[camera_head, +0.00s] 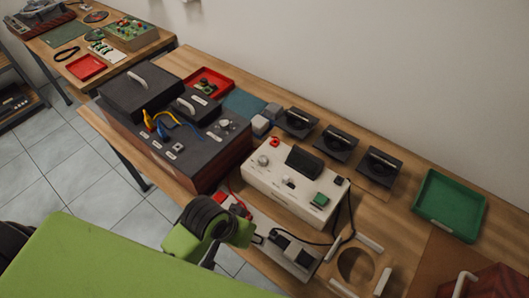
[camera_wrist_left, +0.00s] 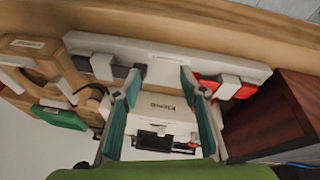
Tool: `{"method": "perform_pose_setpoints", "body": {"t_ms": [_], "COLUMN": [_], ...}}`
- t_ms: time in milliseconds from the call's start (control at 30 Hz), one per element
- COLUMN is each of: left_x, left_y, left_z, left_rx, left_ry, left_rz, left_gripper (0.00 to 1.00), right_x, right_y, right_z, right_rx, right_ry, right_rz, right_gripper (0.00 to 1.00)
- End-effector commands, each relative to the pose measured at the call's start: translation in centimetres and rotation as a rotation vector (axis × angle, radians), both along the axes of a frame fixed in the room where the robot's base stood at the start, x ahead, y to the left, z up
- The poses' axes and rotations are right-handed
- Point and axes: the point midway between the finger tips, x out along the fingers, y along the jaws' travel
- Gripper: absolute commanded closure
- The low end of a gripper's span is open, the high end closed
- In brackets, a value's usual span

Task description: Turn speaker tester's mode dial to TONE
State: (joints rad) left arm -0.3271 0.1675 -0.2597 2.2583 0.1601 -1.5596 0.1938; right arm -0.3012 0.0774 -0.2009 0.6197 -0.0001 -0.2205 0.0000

__Task description__:
Using the material above, extract the line that contains "- In brackets, a value's usual span" and every line after it, exactly as given; stop at the last line.

__Response below__:
- In brackets, a value's usual span

Task description: Turn speaker tester's mode dial to TONE
State: (joints rad) left arm -0.3271 0.1675 -0.2597 2.2583 0.1601 -1.5596 0.1938; right arm -0.3012 0.0774 -0.2009 0.6197 -0.0001 -0.2205 0.0000

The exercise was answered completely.